Greek European Culture

Christianity, Orthodox Christianity, Philosophy

Is the God of the Old Testament Barbaric?
















A visitor of these pages asks:

The Old Testament, though, often presents God as a warrior — someone rather tribal, “wild”, & judgmental, quick to kill or disown for transgressions, apparently sanctioning revenge, even ordering what looks to be exterminations during war… Mystery I know to accept, but I don’t know how to deal with apparent contradiction… I looked for a book addressing the subject, perhaps titled something like “How to Read & Understand the Old Testament”, but have not been able to find one. Thanks for any suggestions or guidance.

Dear Jack, I respect very much your own good will, but answering to you I will have in mind mainly some other people, that try to diminish the value of the Old Testament without reason. The question if the God ‘of the Old Testament’ is barbaric, is a wrong question, unless we cut and stitch the New Testament in measures that do not exist in herself. Why the God ‘of the Old Testament‘ is savage and brutal – but not the God ‘of the New Testament’, who sends one Plague after another, turns water into blood, and places the large number of all population to the eternal Hell?

The question is wrong, but not devoid of any basis, since in the New Testament there exists the person of Christ, who is Himself the New Testament. We would ask a little better, not opposing the two epochs of the Bible, the Old and the New Testament, but the persons of the Trinity: Is the Father ‘barbaric’ contrary to the Son and the Holy Spirit?

 
To the same shift of the question we come from other ways too. Why should we remain to comparisons of the New and the Old Testament, when even after Christ death, suffering, pain, injustice still exist in the world – all those that Christ himself suffered?

Yet, Christ is not only a God who does not punish, kill, etc., He is also a God who left Himself to suffer all of them, knowing also that his closest friends will suffer the same – and does not prevent them either for Himself or for his closest Disciples: He allows all this Evil, even if He is not its source. Why?

2 Comments

  1. rick

    one thing that strikes me everytime i look into such issues is christians pick and choose what they wanna say from the bible. they will always nullify all the barbaric and ridiculuous things in the bible by quoting how jesus died for our sins etc (john 3:16). but essentially, the god of the old testament is the god of the new testament.

    the god of old testament is only 1000 to 3000 earlier than the god of the new testament. can an eternal god change his attitude in such a short time? no. according to the bibile, god said ‘i change not’.

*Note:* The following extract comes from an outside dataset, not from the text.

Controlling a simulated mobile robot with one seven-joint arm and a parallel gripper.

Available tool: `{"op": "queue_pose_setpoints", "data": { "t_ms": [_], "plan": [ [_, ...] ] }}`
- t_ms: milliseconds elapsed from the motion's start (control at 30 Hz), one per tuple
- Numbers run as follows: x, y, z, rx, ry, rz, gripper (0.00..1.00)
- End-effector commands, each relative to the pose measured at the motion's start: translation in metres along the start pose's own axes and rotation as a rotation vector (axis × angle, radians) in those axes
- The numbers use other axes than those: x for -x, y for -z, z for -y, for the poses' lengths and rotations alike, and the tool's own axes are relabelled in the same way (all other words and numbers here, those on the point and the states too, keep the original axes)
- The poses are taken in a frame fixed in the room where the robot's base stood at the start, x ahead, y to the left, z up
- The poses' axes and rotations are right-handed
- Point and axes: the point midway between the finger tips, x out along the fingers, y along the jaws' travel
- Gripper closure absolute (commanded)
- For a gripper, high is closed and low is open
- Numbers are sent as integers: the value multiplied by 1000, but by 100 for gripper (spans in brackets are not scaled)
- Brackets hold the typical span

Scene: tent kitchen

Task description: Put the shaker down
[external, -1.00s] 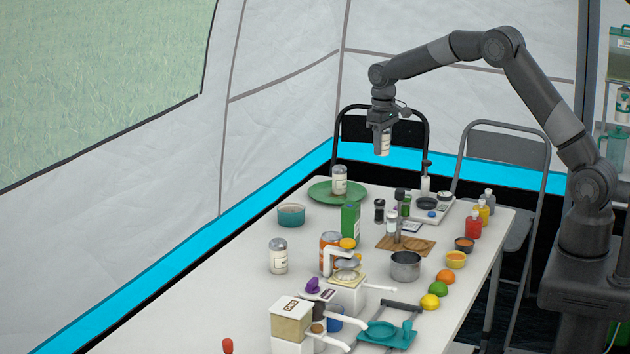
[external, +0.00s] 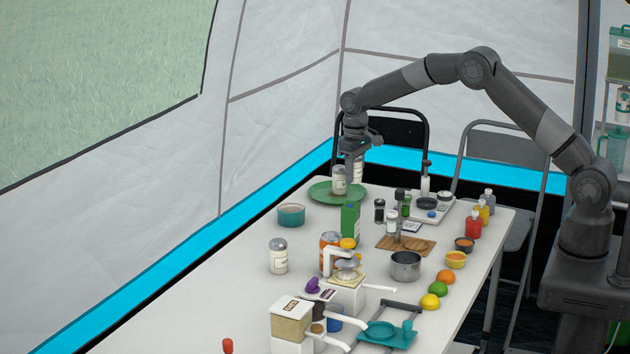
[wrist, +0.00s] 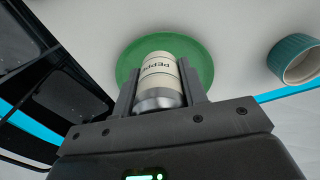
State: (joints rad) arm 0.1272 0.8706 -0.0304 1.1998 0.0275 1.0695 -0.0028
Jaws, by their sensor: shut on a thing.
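My gripper (external: 356,168) points down over the right part of the green plate (external: 320,194). It is shut on a cream shaker (external: 358,174) with a silver top. In the wrist view this shaker (wrist: 160,82) sits between the fingers, its label reading like "PEPPE", with the green plate (wrist: 128,62) behind it. Whether its base touches the plate cannot be told.
A teal bowl (external: 291,215) sits left of the plate; it also shows in the wrist view (wrist: 296,60). A green carton (external: 350,224) and dark jar (external: 379,211) stand nearer. Another shaker (external: 278,257) stands at front left. Black chairs stand behind the table.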

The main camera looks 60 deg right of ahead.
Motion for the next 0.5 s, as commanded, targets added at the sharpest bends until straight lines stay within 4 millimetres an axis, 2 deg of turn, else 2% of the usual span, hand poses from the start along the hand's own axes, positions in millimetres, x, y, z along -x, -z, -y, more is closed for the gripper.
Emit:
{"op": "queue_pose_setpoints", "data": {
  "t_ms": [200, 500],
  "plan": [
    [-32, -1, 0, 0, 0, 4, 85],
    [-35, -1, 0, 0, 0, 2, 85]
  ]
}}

    yet if you read Judges chapter 19 verse 24 to 29, you will see a man allow his wife/concubine (coincidentally labelled as an unfaithful one) to be gang raped throughout the night and left to die on the door step. When he found her, all he said as ‘get up, it is time to go’. after realising she is dead from her ordeal, he cut her up limb from limb into 12 pieces and send it to 12 tribes in israel to incite a war.

    i”m a guy and i think it is extremely barbaric. And I don’t ever think this chapter has ever been discussed on a cherry sunday morning service. i nearly vomitted when i first read that chapter.

    quite hyprocrites. christians will always try to come up with some answers to justify such things in the bible and wrap everything up with ‘ for god loves us so so much that he sends his only son jesus to earth and die for our despicable sins’.

  2. This event described in Judges 19 may have shocked you, but it does not support your case. First of all, it does not speak about a brutal action ordered by God, but by men. The woman that was raped and murdered is nowhere described as “unfaithful” as you inaccurately say, and the event itself (which regards divisions and fights between tribes of Israel) is punished in the next, 20th, chapter of the Judges.